__WRITTEN EXERCISE__:
Give back exactly the lines from the start of the listing to the line containing "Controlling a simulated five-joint", inclusive, and nothing beyond them.

A run of records:

** START **

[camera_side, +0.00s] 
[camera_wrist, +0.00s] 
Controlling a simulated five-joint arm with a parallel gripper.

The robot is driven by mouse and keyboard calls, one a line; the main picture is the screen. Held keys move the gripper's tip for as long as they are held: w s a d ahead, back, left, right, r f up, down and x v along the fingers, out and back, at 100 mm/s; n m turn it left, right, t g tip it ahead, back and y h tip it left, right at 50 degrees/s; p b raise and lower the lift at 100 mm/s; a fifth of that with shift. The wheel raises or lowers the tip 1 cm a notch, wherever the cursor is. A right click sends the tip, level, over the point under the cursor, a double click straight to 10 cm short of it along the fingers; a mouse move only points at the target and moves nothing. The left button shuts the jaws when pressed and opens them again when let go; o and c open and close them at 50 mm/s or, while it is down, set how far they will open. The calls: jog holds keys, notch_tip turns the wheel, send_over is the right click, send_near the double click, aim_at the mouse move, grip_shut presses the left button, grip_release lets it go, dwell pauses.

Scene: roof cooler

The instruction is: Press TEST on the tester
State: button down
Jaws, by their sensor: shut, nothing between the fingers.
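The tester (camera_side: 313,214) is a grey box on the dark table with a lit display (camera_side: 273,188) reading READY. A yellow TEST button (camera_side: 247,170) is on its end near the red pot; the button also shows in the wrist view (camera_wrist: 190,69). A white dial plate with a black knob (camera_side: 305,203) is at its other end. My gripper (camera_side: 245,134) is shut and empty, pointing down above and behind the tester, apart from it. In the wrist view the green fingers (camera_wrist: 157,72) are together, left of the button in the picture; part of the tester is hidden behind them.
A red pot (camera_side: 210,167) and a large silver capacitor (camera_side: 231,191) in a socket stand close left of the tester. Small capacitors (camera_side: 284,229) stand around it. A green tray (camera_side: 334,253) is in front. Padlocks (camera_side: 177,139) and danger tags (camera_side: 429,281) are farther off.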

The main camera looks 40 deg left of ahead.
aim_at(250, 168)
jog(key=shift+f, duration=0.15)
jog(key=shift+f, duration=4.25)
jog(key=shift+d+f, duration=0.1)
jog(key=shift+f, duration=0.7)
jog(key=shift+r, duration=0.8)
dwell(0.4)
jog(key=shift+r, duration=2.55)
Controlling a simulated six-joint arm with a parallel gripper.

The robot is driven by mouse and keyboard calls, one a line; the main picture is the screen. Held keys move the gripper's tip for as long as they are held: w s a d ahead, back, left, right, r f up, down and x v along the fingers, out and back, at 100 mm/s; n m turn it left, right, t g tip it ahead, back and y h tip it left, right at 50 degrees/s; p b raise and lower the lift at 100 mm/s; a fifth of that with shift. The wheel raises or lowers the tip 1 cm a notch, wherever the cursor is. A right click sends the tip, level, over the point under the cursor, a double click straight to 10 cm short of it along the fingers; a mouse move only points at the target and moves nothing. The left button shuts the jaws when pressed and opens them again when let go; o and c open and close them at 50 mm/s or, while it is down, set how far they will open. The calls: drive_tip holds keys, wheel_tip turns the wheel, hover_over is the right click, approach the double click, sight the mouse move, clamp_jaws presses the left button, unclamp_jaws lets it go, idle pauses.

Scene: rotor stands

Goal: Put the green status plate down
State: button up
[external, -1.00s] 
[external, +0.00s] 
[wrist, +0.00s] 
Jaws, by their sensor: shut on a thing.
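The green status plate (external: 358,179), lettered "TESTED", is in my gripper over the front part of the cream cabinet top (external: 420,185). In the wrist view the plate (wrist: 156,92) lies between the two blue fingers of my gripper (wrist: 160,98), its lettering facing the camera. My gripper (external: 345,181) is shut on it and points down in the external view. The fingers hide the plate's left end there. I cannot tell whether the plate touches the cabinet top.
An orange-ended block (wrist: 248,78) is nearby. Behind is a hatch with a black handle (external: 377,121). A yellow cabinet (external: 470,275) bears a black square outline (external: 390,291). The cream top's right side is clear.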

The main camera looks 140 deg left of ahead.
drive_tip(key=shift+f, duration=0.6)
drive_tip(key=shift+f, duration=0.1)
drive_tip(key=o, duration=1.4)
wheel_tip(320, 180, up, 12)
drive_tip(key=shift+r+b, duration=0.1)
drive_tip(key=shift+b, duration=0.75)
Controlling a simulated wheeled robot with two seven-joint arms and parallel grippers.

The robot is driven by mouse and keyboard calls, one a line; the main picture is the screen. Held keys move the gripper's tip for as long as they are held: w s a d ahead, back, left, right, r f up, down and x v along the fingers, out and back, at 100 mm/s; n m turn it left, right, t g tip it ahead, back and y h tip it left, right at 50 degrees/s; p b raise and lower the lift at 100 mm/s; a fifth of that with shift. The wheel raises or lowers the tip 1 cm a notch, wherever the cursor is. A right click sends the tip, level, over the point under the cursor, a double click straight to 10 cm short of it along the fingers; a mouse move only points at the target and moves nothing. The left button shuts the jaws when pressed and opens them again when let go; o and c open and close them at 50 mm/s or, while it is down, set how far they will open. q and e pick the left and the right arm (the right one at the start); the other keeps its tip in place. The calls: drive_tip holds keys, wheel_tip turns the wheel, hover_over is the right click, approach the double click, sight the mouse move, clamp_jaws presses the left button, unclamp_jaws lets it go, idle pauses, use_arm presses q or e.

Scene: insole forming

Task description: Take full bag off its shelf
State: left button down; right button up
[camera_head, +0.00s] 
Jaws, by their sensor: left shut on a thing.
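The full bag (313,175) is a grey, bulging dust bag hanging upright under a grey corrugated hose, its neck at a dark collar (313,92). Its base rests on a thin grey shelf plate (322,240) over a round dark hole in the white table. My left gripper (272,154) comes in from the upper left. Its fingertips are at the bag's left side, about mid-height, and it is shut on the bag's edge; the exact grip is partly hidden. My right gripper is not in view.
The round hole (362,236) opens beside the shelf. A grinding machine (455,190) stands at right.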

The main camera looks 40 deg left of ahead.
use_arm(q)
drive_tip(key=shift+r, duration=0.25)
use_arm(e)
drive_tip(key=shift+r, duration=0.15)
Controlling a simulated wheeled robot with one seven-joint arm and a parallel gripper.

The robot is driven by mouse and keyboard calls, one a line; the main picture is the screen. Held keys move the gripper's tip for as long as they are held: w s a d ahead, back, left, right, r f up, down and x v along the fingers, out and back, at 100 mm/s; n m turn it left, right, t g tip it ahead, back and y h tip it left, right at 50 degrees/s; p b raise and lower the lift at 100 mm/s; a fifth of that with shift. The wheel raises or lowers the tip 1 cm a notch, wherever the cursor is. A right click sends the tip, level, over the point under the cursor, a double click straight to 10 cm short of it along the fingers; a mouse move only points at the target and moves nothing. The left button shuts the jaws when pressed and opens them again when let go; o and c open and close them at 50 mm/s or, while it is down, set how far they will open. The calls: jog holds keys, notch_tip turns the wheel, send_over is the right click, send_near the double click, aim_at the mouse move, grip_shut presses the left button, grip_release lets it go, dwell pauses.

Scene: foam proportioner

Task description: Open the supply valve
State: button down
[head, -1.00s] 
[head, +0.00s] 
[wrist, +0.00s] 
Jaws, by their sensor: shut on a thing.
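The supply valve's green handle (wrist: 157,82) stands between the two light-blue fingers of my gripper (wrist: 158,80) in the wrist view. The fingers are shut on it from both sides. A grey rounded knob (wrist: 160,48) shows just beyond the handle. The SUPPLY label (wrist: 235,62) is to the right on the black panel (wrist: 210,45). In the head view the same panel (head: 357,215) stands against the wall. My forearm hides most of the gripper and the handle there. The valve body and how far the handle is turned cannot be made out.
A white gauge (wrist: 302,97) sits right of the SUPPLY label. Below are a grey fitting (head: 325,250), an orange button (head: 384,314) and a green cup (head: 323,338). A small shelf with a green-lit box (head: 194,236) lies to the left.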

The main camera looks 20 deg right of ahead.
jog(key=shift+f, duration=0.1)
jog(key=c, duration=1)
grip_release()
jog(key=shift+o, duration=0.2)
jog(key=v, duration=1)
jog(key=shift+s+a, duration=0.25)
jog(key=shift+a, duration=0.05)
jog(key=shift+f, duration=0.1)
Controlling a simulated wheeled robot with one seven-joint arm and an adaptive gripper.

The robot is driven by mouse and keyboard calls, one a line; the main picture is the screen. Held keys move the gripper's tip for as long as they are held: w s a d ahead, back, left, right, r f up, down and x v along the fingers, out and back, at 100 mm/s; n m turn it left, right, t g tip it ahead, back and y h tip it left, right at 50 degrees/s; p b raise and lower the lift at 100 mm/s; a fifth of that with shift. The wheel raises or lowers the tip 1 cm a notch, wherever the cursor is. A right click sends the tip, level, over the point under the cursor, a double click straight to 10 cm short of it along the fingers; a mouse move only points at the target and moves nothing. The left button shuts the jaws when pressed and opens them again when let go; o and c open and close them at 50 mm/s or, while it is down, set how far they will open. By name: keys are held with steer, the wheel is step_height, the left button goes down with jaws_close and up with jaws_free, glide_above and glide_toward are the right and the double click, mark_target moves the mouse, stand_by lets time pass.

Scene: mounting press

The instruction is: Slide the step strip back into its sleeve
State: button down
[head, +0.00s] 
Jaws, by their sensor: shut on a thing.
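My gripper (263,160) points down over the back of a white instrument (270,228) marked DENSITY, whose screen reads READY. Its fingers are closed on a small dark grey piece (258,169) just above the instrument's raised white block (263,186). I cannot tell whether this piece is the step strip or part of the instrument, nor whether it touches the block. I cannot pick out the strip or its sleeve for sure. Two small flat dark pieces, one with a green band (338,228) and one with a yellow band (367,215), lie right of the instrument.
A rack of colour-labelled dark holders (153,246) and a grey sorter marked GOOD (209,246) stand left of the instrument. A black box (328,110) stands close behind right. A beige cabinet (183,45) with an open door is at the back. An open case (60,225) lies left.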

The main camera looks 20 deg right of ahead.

** END **

__ANSWER__:
[camera_side, +0.00s] 
[camera_wrist, +0.00s] 
Controlling a simulated five-joint arm with a parallel gripper.

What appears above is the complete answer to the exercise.